> **Instructions to follow**
Print exactly the lines from the line with "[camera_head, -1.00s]" to the last line of the data, please, both included.
==================================================
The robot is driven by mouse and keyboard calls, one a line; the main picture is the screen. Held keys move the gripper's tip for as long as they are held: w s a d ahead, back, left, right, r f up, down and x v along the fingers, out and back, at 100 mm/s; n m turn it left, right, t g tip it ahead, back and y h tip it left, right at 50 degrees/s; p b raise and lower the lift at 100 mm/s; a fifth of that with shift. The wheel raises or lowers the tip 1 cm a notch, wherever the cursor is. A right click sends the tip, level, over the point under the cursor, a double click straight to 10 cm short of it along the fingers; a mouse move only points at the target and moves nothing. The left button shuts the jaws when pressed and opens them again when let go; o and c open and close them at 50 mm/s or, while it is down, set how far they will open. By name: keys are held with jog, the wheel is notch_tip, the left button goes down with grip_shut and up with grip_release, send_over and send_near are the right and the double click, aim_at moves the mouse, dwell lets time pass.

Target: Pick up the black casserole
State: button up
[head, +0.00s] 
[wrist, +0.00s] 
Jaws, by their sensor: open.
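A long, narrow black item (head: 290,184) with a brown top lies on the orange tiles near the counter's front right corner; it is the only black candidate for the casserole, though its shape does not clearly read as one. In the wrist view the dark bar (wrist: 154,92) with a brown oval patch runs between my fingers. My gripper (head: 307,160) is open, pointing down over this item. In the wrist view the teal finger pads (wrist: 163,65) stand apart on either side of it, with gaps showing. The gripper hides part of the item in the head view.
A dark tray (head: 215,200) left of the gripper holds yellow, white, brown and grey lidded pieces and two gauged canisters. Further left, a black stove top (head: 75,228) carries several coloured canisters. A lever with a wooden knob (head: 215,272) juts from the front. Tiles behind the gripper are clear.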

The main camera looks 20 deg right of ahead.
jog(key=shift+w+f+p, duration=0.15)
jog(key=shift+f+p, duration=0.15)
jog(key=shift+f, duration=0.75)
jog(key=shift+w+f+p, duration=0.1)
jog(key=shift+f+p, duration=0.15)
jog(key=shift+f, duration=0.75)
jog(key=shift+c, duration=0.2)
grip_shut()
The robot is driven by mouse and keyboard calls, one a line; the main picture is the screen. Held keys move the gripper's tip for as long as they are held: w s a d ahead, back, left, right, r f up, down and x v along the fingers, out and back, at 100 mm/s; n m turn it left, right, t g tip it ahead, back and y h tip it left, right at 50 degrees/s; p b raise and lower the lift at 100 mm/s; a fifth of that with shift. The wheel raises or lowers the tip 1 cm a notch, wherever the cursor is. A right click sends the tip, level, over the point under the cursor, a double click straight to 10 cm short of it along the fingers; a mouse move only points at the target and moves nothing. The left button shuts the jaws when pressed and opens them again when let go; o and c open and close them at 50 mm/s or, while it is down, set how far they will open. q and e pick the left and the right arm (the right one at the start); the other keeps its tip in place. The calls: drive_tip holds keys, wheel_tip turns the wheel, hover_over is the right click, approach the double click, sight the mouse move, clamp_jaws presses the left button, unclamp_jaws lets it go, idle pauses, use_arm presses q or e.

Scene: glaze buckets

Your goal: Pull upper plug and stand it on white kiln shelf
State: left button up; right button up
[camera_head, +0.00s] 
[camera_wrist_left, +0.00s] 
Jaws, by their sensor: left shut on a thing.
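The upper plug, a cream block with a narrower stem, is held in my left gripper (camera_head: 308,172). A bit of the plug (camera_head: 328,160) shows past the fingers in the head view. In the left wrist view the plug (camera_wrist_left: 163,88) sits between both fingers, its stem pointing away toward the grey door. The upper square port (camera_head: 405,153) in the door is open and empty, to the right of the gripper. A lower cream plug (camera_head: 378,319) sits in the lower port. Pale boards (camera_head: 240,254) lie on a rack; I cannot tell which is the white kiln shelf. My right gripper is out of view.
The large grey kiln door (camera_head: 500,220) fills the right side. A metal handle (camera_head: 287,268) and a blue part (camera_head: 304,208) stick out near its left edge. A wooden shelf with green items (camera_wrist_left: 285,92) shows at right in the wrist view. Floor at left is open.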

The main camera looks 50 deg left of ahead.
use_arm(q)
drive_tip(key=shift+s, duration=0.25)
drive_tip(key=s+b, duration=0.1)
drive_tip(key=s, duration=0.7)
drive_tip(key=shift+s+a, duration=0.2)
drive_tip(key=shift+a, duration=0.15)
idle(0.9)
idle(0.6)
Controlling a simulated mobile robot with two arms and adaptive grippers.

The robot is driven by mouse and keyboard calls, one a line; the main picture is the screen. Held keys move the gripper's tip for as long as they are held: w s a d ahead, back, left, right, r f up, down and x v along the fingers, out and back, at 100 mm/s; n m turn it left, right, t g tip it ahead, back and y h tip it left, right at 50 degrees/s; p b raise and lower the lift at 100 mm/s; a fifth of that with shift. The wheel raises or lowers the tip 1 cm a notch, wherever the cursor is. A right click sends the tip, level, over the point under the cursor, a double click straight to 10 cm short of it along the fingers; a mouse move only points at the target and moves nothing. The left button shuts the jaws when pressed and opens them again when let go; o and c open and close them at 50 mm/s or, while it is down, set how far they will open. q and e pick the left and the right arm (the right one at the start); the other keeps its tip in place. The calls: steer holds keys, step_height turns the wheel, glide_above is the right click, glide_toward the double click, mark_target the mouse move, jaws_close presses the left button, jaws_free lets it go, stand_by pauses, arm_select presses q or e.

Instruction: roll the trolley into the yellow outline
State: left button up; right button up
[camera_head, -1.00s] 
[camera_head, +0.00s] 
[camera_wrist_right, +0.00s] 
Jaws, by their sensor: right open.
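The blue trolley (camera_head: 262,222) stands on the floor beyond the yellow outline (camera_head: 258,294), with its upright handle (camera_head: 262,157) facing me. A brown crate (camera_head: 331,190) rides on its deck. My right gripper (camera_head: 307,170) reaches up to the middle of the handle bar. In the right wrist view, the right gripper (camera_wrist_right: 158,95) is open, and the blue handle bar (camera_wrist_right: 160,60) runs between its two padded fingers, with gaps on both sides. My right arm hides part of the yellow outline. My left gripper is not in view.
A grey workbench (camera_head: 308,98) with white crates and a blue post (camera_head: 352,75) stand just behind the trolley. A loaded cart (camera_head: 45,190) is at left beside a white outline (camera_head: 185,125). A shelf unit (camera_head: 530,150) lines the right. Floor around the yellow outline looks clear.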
==================================================
> **Solution below**
[camera_head, -1.00s] 
[camera_head, +0.00s] 
[camera_wrist_right, +0.00s] 
Jaws, by their sensor: right open.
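The blue trolley (camera_head: 262,222) stands on the floor beyond the yellow outline (camera_head: 258,294), with its upright handle (camera_head: 262,157) facing me. A brown crate (camera_head: 331,190) rides on its deck. My right gripper (camera_head: 307,170) reaches up to the middle of the handle bar. In the right wrist view, the right gripper (camera_wrist_right: 158,95) is open, and the blue handle bar (camera_wrist_right: 160,60) runs between its two padded fingers, with gaps on both sides. My right arm hides part of the yellow outline. My left gripper is not in view.
A grey workbench (camera_head: 308,98) with white crates and a blue post (camera_head: 352,75) stand just behind the trolley. A loaded cart (camera_head: 45,190) is at left beside a white outline (camera_head: 185,125). A shelf unit (camera_head: 530,150) lines the right. Floor around the yellow outline looks clear.

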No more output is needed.